Exercise details: Copy all the material that follows, keeping every character the same.

---------- Dataset excerpt ----------

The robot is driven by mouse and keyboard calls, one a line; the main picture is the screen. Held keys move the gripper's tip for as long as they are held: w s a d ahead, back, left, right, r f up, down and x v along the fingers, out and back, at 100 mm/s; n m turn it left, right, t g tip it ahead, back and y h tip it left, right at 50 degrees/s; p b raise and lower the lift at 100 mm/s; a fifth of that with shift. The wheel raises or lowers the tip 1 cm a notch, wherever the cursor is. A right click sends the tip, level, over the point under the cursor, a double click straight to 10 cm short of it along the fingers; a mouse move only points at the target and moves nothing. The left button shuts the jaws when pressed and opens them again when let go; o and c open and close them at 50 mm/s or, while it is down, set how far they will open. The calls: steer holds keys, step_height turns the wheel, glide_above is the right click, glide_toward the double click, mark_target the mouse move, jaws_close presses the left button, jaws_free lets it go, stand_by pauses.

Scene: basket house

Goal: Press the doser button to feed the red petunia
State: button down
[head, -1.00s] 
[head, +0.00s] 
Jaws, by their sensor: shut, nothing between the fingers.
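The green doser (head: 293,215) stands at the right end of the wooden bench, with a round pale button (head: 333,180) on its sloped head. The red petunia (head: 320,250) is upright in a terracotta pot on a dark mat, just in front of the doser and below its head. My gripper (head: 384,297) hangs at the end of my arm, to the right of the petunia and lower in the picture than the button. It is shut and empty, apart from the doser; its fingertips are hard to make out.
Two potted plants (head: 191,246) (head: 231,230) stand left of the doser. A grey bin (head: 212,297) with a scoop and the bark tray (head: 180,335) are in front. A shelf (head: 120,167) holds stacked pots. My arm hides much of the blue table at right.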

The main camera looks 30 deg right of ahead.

----------

Final answer:
The robot is driven by mouse and keyboard calls, one a line; the main picture is the screen. Held keys move the gripper's tip for as long as they are held: w s a d ahead, back, left, right, r f up, down and x v along the fingers, out and back, at 100 mm/s; n m turn it left, right, t g tip it ahead, back and y h tip it left, right at 50 degrees/s; p b raise and lower the lift at 100 mm/s; a fifth of that with shift. The wheel raises or lowers the tip 1 cm a notch, wherever the cursor is. A right click sends the tip, level, over the point under the cursor, a double click straight to 10 cm short of it along the fingers; a mouse move only points at the target and moves nothing. The left button shuts the jaws when pressed and opens them again when let go; o and c open and close them at 50 mm/s or, while it is down, set how far they will open. The calls: steer holds keys, step_height turns the wheel, glide_above is the right click, glide_toward the double click, mark_target the mouse move, jaws_close presses the left button, jaws_free lets it go, stand_by pauses.

Scene: basket house

Goal: Press the doser button to feed the red petunia
State: button down
[head, -1.00s] 
[head, +0.00s] 
Jaws, by their sensor: shut, nothing between the fingers.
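The green doser (head: 293,215) stands at the right end of the wooden bench, with a round pale button (head: 333,180) on its sloped head. The red petunia (head: 320,250) is upright in a terracotta pot on a dark mat, just in front of the doser and below its head. My gripper (head: 384,297) hangs at the end of my arm, to the right of the petunia and lower in the picture than the button. It is shut and empty, apart from the doser; its fingertips are hard to make out.
Two potted plants (head: 191,246) (head: 231,230) stand left of the doser. A grey bin (head: 212,297) with a scoop and the bark tray (head: 180,335) are in front. A shelf (head: 120,167) holds stacked pots. My arm hides much of the blue table at right.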

The main camera looks 30 deg right of ahead.

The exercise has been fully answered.